Last summer, the Arirang management vetoed a segment on the transfer of wartime command of the Korean army. It was the biggest political story of the season. The “Korea Today” panelists, both Korean and foreign, lined up with the government on this issue, so we would not have said anything hostile. But the issue is controversial among Koreans, so we could not do the story.
In the fall, President Roh Moo-hyun threatened to resign, and National Assembly members allegedly were on the North Korean payroll. You wouldn’t have heard about these events on “Korea Today” ― we discussed the 300 billionth export dollar earned and the 30 millionth cell phone manufactured, leavened with light features.

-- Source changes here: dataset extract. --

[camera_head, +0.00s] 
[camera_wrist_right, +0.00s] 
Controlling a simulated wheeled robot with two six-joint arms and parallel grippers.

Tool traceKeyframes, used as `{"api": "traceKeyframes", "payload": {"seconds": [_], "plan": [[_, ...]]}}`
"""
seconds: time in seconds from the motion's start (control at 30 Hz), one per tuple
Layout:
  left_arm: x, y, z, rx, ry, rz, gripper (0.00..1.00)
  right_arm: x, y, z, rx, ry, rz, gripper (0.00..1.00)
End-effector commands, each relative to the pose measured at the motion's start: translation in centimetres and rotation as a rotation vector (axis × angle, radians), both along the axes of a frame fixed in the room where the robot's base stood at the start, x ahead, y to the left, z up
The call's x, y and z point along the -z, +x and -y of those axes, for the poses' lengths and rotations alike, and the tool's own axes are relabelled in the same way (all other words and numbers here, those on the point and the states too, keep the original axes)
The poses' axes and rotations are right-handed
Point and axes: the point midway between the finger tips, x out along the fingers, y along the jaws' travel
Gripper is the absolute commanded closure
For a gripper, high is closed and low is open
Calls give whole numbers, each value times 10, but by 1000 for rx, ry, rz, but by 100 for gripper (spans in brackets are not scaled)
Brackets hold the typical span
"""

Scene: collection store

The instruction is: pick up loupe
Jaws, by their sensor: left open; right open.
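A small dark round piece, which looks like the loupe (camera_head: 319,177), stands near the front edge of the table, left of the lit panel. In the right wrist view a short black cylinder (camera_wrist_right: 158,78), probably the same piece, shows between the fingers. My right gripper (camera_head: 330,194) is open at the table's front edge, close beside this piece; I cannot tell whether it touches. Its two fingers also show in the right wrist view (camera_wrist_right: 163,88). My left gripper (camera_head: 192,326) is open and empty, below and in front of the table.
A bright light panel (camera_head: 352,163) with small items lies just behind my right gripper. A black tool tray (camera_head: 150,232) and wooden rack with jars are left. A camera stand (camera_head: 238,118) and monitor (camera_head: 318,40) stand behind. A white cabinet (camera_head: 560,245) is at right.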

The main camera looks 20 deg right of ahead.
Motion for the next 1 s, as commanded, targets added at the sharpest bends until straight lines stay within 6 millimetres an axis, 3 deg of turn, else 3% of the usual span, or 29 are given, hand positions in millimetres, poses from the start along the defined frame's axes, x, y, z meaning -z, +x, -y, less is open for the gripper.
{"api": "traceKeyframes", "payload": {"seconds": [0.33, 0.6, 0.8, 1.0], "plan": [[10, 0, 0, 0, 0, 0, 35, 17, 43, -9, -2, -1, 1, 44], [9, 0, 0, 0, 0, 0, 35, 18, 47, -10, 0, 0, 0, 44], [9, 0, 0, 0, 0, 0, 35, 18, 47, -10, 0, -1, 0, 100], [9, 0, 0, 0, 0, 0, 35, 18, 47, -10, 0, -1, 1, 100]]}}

Meanwhile, the other panelists had their own run-ins. In September, we wrote to the Arirang management, asking it to respect its mission (“Korea for the world, the world for Korea”) and Korea itself. We asked to be part of “a show that would tell the world about ‘Korea Today’ ― its success and dynamism, its vibrant democracy.”
A courteous reply thanked us and assured us that our “suggestions have been well noted and reviewed.”
You can see the outcome of the review when the new show airs this weekend. There is still a show called “Korea Today.” The slogan is the same, and perhaps my picture will still be on the Web site. But the troublesome panel of outsiders has been abolished. South Korea is shown as a society without controversy, where government policies are wise and unchallenged, where only economic statistics and cultural festivals engage public attention ― in short, a society without flesh-and-blood human beings. Rather the way, in fact, that North Korea pictures itself.
*The writer is a former editor of the JoongAng Daily and a professor at Yonsei GSIS.